A raça branca (ou caucasiana, não sei qual delas é a mais ou menos politicamente correta) é a que sofre menos preconceito. Os grandes massacrados são os negros e os sul-asiáticos (tailandeses, vietnamitas, filipinos, e por aí vai). São vistos como menos honestos e menos confiáveis, e não há desejo de estabelecer nenhum tipo de vínculo com eles.
O Professor Bang se preocupa com o futuro do país, em um momento em que grandes transformações são necessárias para a inserção efetiva da Coréia do Sul no mundo globalizado. Ele diz que
(…) quando comparado a estudantes estrangeiros, os coreanos diretamente mostram atitudes e pensamentos preconceituosos. Para preparar para uma era de multiculturalismo e globalização, essas atitudes e pensamentos devem ser transformados pelo sistema de educação e por contatos frequentes com pessoas destes países.

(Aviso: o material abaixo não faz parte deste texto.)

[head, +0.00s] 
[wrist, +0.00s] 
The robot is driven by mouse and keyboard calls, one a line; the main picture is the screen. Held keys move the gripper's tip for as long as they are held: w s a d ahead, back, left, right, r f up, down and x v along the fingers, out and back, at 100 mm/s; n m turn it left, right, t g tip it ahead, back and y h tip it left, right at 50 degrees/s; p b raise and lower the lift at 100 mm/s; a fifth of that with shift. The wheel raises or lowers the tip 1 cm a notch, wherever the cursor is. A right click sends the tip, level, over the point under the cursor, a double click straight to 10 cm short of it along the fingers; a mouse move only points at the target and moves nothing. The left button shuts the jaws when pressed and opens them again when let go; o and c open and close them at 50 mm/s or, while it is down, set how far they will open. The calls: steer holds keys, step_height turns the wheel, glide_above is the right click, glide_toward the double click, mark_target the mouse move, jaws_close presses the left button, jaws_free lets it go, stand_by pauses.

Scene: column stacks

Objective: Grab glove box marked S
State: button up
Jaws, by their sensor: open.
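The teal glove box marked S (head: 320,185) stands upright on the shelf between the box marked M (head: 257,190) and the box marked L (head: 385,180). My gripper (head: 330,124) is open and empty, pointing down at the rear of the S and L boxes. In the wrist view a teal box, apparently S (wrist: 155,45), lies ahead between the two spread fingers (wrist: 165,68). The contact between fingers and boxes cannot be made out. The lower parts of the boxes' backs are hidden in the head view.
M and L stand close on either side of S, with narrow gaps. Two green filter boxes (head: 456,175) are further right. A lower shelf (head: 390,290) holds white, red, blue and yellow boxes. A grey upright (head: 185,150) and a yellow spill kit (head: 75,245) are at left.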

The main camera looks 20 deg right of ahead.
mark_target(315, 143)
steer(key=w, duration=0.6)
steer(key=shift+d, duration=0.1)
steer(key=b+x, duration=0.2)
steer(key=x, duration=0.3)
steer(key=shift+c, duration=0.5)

O Korea Beat ainda propõe que o estudo deveria ser estendido a duas gerações anteriores a dos estudantes, para determinar o grau de evolução – se algum – das atitudes preconceituosas. Acho justo, e curioso. Afinal de contas, a “plataforma” do preconceito coreano se baseia na homogeneidade racial e na pureza do sangue. Mas o realmente interessante é que os coreanos mantém uma relação de inferioridade em relação à raça branca, e uma relação de superioridade em relação aos negros e sul-asiáticos. Talvez pela aparência ou pelo modelo de sociedade. Isso requer mais neurônios e pesquisa…
A xenofobia é algo que sempre foi muito presente para nós nestes quase três anos de Coréia. Tive algumas experiências pessoais, que foram chocantes e ao mesmo tempo fascinantes. Duas delas ocorreram no ambiente de trabalho, o qual considero o mais hostil de todos por aqui.

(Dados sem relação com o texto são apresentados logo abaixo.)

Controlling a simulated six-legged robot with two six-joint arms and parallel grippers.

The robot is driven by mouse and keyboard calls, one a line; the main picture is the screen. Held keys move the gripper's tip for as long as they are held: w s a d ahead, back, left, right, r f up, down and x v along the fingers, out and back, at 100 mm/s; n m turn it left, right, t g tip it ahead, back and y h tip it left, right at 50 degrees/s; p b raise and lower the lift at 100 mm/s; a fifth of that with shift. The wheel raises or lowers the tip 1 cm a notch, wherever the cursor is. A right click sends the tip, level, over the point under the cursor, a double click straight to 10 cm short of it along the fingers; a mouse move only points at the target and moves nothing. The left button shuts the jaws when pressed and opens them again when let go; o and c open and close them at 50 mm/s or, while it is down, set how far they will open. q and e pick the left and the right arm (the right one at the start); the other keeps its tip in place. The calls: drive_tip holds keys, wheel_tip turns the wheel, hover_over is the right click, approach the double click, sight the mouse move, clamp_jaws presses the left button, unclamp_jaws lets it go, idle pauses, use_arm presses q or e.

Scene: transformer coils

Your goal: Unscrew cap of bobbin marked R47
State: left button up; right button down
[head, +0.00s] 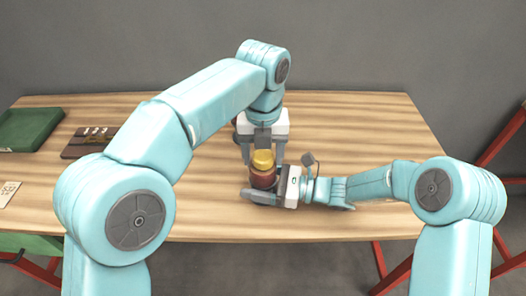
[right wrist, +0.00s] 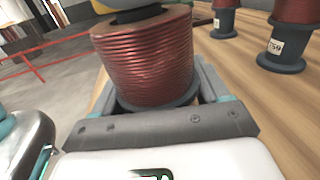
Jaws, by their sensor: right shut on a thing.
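A bobbin wound with copper-red wire (head: 263,180) stands near the front middle of the table with a yellow cap (head: 263,158) on top. My right gripper (head: 262,196) is shut on this bobbin from the right, low down. In the right wrist view the winding (right wrist: 148,60) sits between the fingers, above a dark lower flange. My left gripper (head: 262,158) reaches down from behind, its fingers apart on either side of the cap; contact is not clear. No label shows on the held bobbin, so I cannot read its mark.
Two other bobbins show in the right wrist view, one with a white label (right wrist: 275,47) I cannot read surely, the other (right wrist: 226,18) farther back. A green tray (head: 30,129) and a dark board (head: 88,142) lie at the left. The table's right side (head: 390,135) is clear.

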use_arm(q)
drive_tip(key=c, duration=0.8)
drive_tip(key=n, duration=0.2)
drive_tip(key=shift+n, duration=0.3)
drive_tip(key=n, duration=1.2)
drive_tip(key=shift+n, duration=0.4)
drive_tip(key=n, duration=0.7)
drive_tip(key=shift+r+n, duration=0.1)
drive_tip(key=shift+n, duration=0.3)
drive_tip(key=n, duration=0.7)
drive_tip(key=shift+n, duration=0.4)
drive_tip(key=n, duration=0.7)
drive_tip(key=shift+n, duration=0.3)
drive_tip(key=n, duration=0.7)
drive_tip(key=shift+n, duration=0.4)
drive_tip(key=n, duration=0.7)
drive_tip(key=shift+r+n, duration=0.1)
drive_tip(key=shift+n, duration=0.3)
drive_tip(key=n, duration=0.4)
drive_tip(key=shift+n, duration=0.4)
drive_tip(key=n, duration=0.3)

O primeiro episódio foi durante uma grande reunião de toda a área em que eu trabalhava. Uma mega vídeo-conferência englobando todos os países da Ásia e Oceania. Algo como umas 700 pessoas conectadas, ouvindo o nosso Vice-Presidente falando sobre os resultados da empresa naquele trimestre, dividindo sucessos e falhas, premiando os destaques do período. Depois de todo o blá-blá-blá, chegou o momento das perguntas e respostas. Nosso Vice-Presidente estava conduzindo a conferência aqui da Coréia, e estávamos todos em um grande auditório. Eis que ele recebe a primeira pergunta vinda de um coreano, o qual era somente o porta-voz de um grupo que não se identificou:
Quando é que os estrangeiros vão embora daqui?

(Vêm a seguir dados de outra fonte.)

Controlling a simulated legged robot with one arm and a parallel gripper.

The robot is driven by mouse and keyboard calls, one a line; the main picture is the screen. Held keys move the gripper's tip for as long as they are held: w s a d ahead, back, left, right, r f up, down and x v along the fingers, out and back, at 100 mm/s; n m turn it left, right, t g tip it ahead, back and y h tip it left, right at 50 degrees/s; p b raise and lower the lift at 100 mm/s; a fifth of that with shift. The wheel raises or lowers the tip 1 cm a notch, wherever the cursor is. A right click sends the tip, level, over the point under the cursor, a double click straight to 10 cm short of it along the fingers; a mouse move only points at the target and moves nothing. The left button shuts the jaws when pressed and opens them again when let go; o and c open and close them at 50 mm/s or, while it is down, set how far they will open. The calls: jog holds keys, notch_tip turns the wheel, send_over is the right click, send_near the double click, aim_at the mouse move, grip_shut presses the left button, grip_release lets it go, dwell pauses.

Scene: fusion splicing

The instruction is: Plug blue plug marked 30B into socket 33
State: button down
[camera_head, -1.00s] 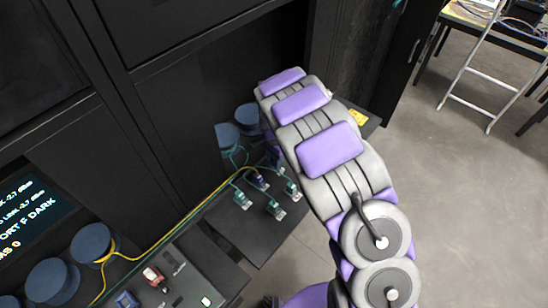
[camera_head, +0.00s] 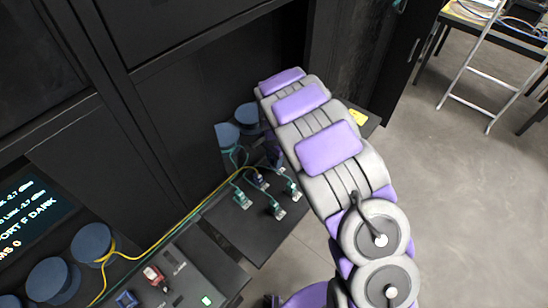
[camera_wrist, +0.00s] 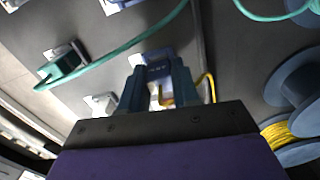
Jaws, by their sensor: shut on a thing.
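My gripper (camera_wrist: 158,88) shows in the wrist view, its two dark fingers shut on a blue plug (camera_wrist: 157,68). The mark on this plug is too small to read for certain. A pale socket body lies just beyond the plug; I cannot tell whether the plug is seated in it. In the head view my arm hides most of the gripper and the held plug. Another dark blue plug (camera_head: 260,181) stands among green plugs (camera_head: 242,198) on the dark panel. Socket number 33 is not legible in either view.
In the wrist view a green plug (camera_wrist: 65,65) with a teal cable and an empty-looking pale socket (camera_wrist: 101,103) lie to the left. A yellow cable (camera_wrist: 206,82) and spools (camera_wrist: 296,85) are to the right.

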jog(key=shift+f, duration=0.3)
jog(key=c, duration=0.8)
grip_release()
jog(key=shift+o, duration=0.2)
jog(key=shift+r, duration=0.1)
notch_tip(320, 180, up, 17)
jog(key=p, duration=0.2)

Eu quase caí da cadeira. Virei para o lado para perguntar se eu tinha perdido alguma coisa, dormido no meio da pergunta, sei lá. Todos os outros estavam também abestalhados, sem acreditar no que tinham ouvido. Nosso Vice-Presidente se saiu muito bem na resposta (que não posso reproduzir, porque o contexto expõe detalhes confidenciais da empresa) e deixaram os coreanos com cara de tacho. Mas foi nesse momento em que meu mundo caiu. Um baita esforço para me adequar à cultura local, respeitando e entendendo as esquisitices, e de repente tudo veio à tona: não importava o quanto de energia era dispendido. Não éramos bem-vindos, e ponto final. A partir daquele momento, relaxei e procurei não esquentar muito a cachola. Nunca deixei de respeitar a cultura local, mas deixei de abafar a minha cultura, os meus costumes, e minha forma de vida. Depois de tanto ouvir “você tem que entender a cultura coreana” em momentos de conflito, eu passei a usar “você tem que entender a cultura brasileira”. E isso vai mais ou menos de encontro com a precupação do Professor Bang.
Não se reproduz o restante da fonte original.